Clay mineral properties are irreversibly altered by adsorption of petroleum heavy ends. As a result of this alteration, rock sensitivity to injected fluids is reduced; rock wettability is changed from "water wet" to "neutral"; adsorption of surfactants is reduced; rock property measurements are changed; and cores can be irreversibly altered. All of these changes can affect enhanced recovery processes and related laboratory studies.

The extent of this interaction has been found to depend upon the type of clay minerals present in the rock, the composition of the petroleum heavy ends, and the interaction environment. After the adsorption occurs, a clay-organic complex is formed which is hydrophobic and very stable. Expansion of swelling clays is reduced and clay surface area and cation exchange capacity are reduced.

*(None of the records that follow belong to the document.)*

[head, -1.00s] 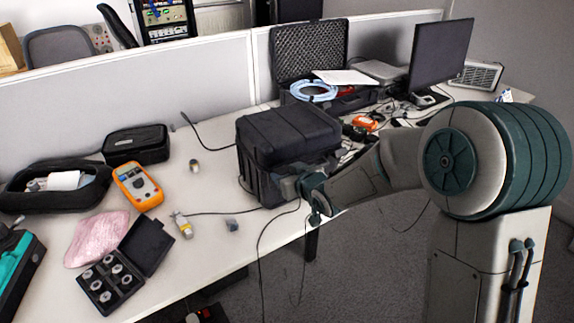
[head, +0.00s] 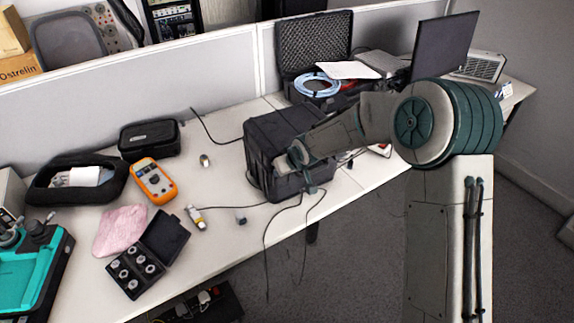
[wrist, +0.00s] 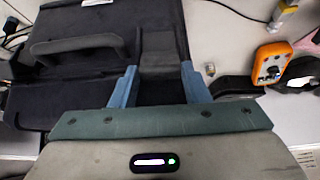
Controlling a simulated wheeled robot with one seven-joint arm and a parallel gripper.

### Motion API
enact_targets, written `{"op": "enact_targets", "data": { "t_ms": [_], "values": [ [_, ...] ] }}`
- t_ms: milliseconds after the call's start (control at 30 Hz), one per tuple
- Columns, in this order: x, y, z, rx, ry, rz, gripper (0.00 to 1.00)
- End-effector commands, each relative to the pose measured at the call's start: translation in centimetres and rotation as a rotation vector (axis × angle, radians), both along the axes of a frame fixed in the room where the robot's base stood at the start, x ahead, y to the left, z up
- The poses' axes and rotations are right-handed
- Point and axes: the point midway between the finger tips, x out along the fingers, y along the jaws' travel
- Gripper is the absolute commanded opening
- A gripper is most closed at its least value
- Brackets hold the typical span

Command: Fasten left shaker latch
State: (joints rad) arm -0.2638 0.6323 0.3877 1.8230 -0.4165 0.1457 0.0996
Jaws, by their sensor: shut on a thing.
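The black shaker case (head: 262,135) stands closed on the bench, partly hidden behind my arm. My gripper is at the case's front side in the head view, where its fingers are hard to make out. In the wrist view my gripper (wrist: 158,76) has its two blue fingers on either side of a dark grey latch (wrist: 160,45) and is shut on it. The case's carry handle (wrist: 80,45) lies left of the latch in the wrist view. Whether the latch is fastened cannot be told.
An orange meter (head: 154,181), a pink cloth (head: 121,229), an open box of small parts (head: 137,264) and a black pouch (head: 149,138) lie to the left. An open foam-lined case (head: 313,45) and monitor (head: 443,47) stand behind. Cables hang over the bench's front edge.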

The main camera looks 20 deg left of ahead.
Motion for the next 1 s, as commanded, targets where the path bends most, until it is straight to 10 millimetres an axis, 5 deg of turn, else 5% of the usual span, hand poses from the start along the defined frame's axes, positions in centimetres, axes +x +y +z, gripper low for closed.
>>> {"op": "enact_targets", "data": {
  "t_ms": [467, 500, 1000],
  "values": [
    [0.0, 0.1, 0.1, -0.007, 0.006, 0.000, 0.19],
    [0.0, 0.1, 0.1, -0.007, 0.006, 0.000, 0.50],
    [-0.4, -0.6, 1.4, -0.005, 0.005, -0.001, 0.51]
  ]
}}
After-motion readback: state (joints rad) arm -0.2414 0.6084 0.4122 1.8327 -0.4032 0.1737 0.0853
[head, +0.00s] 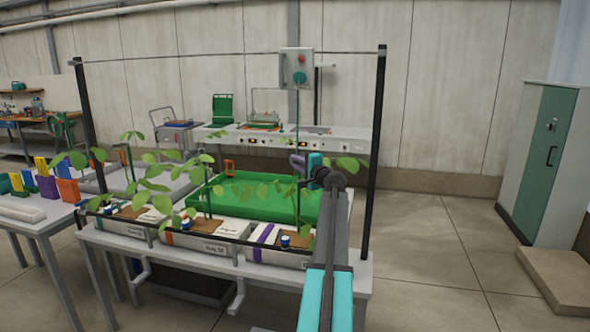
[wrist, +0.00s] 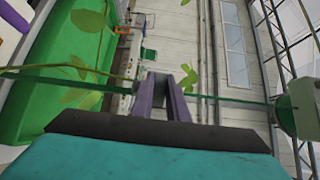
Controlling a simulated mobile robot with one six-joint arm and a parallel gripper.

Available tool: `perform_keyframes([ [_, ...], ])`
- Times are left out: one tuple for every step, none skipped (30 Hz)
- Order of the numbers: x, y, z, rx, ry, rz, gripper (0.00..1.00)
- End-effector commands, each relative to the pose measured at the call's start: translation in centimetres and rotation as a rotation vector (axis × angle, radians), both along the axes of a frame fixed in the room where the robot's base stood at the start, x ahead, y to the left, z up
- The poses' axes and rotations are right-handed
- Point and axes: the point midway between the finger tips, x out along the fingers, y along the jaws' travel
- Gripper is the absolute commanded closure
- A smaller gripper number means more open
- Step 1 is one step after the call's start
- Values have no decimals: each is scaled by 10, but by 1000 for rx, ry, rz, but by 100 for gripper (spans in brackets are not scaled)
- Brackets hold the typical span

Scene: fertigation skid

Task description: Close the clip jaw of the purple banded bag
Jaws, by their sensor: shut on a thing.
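The purple banded bag (head: 268,235) is the rightmost of the planted bags on the bench, with a purple stripe on its top. Its plant rises beside a thin upright line. My gripper (head: 297,161) is up at this plant, above the bag, among the leaves. In the wrist view its two purple-grey fingers (wrist: 163,92) are close together, across the thin green line (wrist: 225,99). They are shut on something small there, seemingly the clip jaw, which the fingers hide. How far the clip is closed cannot be told.
A green tray (head: 254,184) lies behind the bags. A grey control box (head: 297,67) hangs from the top bar above my gripper. A black post (head: 375,150) stands to the right. Other planted bags (head: 205,232) stand to the left.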

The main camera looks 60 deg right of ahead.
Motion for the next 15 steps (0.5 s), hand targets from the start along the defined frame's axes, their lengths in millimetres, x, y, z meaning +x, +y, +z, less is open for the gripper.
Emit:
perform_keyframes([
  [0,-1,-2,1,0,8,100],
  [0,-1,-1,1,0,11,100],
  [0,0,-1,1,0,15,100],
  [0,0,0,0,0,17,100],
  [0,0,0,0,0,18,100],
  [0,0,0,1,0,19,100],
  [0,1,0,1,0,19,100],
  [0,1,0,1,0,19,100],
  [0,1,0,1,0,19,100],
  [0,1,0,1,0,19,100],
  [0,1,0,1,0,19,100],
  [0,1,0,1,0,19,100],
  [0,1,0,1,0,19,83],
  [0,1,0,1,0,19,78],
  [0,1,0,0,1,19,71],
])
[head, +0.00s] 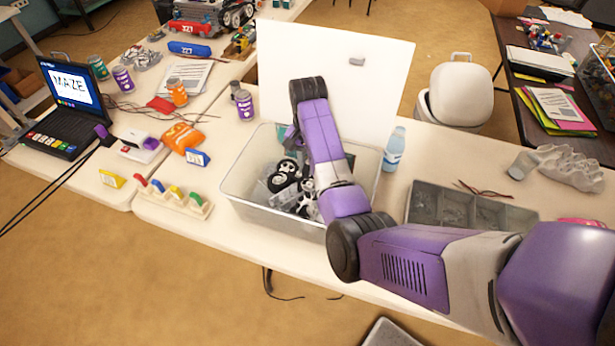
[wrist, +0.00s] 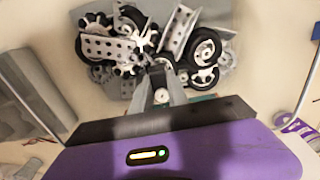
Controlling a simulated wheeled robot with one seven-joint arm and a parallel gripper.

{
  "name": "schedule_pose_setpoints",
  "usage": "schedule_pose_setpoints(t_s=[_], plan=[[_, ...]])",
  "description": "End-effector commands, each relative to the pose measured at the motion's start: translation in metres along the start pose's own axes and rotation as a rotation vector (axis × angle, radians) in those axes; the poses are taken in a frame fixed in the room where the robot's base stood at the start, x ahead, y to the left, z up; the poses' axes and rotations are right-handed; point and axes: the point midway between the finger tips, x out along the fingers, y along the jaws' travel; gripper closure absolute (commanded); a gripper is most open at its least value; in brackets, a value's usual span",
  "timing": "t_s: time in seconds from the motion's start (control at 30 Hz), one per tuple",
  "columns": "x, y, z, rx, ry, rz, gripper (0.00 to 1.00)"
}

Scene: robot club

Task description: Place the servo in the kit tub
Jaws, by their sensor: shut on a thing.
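The kit tub (head: 242,200) is a pale see-through bin on the table in the head view, holding black wheels and grey perforated parts. My arm reaches over it and hides much of its right half. My gripper (wrist: 161,88) shows in the wrist view, with its grey fingers pointing at the heap of wheels and metal parts. It is shut on a small thing, taken to be the servo (wrist: 161,97), of which only a light bit shows between the fingers. I cannot tell how high it is above the heap. The gripper is hidden in the head view.
A white panel (head: 385,70) stands up behind the tub. A water bottle (head: 394,148) stands close to its right, and a grey compartment tray (head: 425,203) farther right.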

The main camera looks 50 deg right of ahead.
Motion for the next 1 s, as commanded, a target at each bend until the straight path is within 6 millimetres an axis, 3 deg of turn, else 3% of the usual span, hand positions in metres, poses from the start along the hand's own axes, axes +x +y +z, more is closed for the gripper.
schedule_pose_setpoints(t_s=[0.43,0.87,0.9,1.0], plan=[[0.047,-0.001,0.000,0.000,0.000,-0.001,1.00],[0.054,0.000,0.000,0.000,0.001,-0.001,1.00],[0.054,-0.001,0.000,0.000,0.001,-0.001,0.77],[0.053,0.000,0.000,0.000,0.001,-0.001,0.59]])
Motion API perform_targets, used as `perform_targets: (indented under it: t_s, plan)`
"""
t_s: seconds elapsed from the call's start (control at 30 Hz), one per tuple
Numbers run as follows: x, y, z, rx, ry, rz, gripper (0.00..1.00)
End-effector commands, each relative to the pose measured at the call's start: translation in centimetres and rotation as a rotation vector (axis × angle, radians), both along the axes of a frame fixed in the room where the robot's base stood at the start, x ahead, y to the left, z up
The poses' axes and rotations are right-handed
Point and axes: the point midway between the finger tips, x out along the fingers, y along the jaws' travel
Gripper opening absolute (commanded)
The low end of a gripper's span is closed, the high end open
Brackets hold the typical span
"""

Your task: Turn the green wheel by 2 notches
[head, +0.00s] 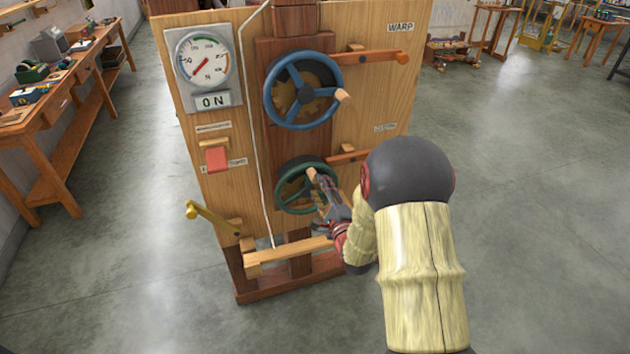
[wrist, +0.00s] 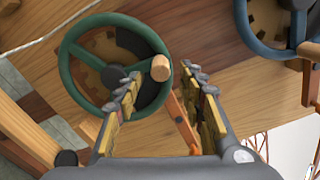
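The green wheel (head: 283,187) is the lower of two wheels on an upright wooden panel. It also shows in the wrist view (wrist: 73,85), with a wooden knob (wrist: 160,68) on its rim. In the head view the knob (head: 312,174) is at the wheel's upper right. My gripper (head: 327,192) is in front of the wheel's right side. In the wrist view my gripper (wrist: 166,82) has its two fingers apart, and the knob appears between and just beyond the fingertips. I cannot tell whether a finger touches the knob or rim.
A blue wheel (head: 274,90) is above the green one. A wooden lever (head: 345,156) is just above right of the green wheel. A dial (head: 203,57), an ON sign (head: 211,102), a red switch (head: 216,159) and a brass handle (head: 212,217) are left. Floor (head: 540,190) is clear at right.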

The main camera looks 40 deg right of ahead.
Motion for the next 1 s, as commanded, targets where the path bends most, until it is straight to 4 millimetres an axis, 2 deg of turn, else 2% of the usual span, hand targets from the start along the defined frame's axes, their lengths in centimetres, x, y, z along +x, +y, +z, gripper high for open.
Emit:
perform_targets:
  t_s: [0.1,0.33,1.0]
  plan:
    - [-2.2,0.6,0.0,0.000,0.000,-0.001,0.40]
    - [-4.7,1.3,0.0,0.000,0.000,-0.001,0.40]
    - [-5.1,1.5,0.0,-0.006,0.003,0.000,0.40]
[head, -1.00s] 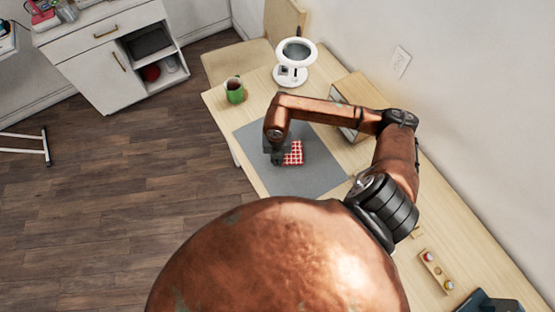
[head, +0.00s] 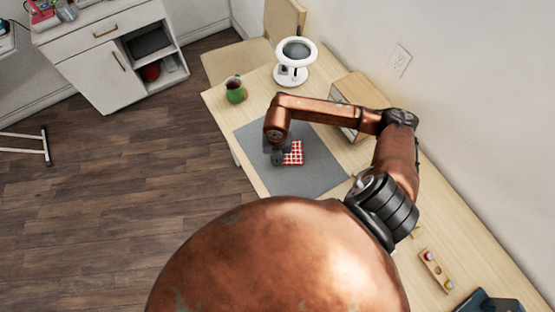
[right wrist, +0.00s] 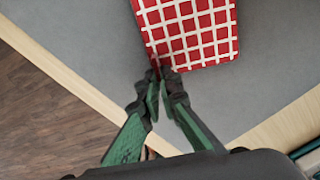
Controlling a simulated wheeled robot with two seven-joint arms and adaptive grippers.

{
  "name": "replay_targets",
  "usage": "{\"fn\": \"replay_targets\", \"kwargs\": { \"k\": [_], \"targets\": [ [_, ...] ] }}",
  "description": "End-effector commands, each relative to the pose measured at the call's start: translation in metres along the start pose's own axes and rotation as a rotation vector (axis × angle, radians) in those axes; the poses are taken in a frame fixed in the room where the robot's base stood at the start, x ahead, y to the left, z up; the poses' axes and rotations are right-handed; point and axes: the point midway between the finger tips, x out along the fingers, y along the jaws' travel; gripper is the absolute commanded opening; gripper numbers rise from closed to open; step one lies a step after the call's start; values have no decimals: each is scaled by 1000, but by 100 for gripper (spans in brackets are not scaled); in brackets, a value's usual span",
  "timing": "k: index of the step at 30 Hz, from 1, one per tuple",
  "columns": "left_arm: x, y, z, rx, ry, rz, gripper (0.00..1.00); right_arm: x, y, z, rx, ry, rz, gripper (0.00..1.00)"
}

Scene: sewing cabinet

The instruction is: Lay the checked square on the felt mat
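The red-and-white checked square (head: 293,152) lies on the grey felt mat (head: 300,180), on the wooden table. In the right wrist view the square (right wrist: 190,30) looks flat, and the mat (right wrist: 80,40) shows around it. My right gripper (head: 277,158) is low over the mat at the square's left side. In the right wrist view its fingertips (right wrist: 161,72) are close together at the square's near corner. I cannot tell whether they pinch that corner or stand just apart from it. One finger is blurred. My left gripper is not in view.
A green mug (head: 234,90) and a white round-topped device (head: 293,65) stand on the table behind the mat. A wooden box (head: 358,92) is against the wall, partly behind my arm. A small wooden strip with round pieces (head: 436,271) lies at the front right.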

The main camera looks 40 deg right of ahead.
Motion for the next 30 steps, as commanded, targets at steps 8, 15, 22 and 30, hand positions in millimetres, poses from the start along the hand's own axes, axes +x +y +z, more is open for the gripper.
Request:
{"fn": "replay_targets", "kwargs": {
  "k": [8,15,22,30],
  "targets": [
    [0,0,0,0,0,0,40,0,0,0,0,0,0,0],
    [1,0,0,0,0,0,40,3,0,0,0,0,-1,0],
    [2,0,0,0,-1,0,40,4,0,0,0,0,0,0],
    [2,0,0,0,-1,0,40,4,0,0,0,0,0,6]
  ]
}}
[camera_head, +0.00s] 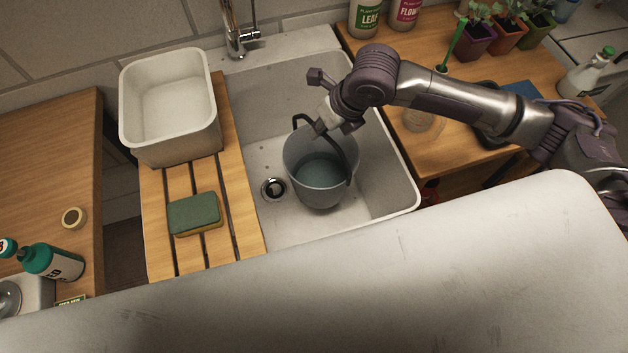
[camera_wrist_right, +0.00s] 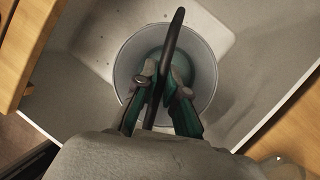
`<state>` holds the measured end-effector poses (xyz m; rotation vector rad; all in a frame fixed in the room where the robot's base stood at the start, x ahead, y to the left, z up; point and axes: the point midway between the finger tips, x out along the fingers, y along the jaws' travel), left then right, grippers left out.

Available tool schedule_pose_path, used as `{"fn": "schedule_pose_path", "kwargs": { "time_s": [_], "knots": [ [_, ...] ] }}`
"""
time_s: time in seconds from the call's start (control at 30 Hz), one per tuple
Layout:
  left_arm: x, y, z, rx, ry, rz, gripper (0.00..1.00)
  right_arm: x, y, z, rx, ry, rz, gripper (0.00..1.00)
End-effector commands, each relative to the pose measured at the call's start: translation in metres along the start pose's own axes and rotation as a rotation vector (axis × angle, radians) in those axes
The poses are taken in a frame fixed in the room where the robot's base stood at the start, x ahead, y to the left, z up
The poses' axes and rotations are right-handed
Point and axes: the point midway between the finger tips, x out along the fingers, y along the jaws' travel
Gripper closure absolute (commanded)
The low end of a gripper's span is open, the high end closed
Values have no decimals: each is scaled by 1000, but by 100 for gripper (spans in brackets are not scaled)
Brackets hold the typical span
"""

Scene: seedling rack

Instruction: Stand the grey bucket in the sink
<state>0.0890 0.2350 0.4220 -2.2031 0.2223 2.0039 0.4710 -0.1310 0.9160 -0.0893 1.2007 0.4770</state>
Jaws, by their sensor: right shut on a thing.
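The grey bucket (camera_head: 320,180) is inside the white sink (camera_head: 384,200), to the right of the drain, and looks upright. I cannot tell whether its base touches the sink floor. Its dark handle stands up over the rim. My right gripper (camera_head: 325,122) is above the bucket, shut on the handle. In the right wrist view the fingertips of my right gripper (camera_wrist_right: 165,92) close on the dark handle, with the bucket (camera_wrist_right: 206,62) open below. My left gripper is out of view.
A slatted wooden board (camera_head: 157,215) spans the sink's left side, bearing a white tub (camera_head: 170,148) and a green sponge (camera_head: 194,213). The tap (camera_head: 237,38) stands behind. A wooden counter (camera_head: 465,130) with bottles and potted seedlings is at right. The sink floor left of the bucket is clear.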

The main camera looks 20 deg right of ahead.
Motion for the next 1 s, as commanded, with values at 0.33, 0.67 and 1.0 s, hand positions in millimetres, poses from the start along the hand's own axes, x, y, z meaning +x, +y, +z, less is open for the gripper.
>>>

Practical implications of these observations are demonstrated in Berea sandstone cores and in friable California sand cores when the clays were stabilized against dispersion and subsequent migration. Berea sandstone permeability is rendered insensitive to fresh water and the friable sand, in which clays are the primary cementing material, is stabilized against failure under increased flow rates. In other studies, surfactant adsorption on montmorillonite was found to be three to ten times lower when the clay was pretreated with petroleum heavy ends. Surfactant retention in clean Nevada sand is also reduced when a surface layer of heavy ends is present on the sand grains.